In general, taxpayers do not have standing to sue the federal government when they object to the way their tax money is used. The injury is considered too amorphous. But nearly 40 years ago, the U.S. Supreme Court recognized that the establishment clause, our guarantees of church-state separation, is different. The high court noted that there are deep historical roots associated with the injury inflicted when citizens are forced to support church activities and beliefs they do not share.

James Madison's famous Memorial and Remonstrance Against Religious Assessments declared that no government in a free society may "force a citizen to contribute three pence only of his property for the support of any one establishment" of religion.

Being compelled to support others' faith was a wrong that the founders well understood. To them, the religious wars and mass slaughter that came in the wake of the Reformation were relatively fresh. Some had progenitors who were part of the migration from Europe to escape religious tyranny. They also saw the way minority religious groups in the colonies, such as Quakers and Baptists, chafed at state-collected religious taxes.

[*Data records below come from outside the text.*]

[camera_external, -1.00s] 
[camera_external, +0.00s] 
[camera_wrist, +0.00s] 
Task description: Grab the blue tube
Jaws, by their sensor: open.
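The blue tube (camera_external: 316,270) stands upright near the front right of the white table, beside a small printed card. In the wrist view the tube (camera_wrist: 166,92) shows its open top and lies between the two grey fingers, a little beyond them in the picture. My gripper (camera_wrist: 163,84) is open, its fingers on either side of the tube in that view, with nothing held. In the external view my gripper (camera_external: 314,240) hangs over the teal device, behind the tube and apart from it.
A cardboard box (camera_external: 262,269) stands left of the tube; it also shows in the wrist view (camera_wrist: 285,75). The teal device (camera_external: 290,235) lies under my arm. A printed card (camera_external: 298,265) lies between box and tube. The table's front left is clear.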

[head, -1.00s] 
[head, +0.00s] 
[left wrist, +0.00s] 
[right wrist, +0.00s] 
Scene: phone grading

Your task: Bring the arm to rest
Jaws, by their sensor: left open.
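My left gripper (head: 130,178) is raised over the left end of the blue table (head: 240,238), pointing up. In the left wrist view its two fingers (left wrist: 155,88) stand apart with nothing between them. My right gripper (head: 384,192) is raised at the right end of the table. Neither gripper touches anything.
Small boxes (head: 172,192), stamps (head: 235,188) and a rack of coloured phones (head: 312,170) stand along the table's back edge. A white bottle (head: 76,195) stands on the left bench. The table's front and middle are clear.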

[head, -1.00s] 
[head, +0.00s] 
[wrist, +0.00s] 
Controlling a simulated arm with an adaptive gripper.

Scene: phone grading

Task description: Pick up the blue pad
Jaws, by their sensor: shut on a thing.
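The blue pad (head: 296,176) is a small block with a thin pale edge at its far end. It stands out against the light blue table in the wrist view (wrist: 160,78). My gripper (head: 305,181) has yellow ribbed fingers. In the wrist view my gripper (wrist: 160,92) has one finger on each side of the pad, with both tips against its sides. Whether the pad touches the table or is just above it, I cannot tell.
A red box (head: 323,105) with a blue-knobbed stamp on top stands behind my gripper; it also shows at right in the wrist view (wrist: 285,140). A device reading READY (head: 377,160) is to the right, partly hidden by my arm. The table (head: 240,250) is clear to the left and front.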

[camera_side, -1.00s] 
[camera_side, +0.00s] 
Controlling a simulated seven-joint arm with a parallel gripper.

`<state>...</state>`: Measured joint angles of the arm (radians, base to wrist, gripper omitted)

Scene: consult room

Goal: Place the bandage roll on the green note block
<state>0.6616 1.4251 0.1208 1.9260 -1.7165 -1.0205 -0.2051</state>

For this unique and historically portentous harm, the court in 1968 granted aggrieved taxpayers the ability to get into court and object.

But the court in 2007 has shut the courthouse door with a slam. The majority made some nonsensical distinction between the 1968 case that involved a congressional appropriation and the fact that FFRF was seeking to challenge a discretionary expenditure of the executive branch. The four-member dissent accurately summed up the distinction as lacking any basis in "logic or precedent."

There is now a four-member conservative plurality of the Roberts court that is openly hostile toward those who seek to keep their tax money from flowing into religious coffers. The dismantled wall between church and state will be just another one of Bush's disastrous legacies.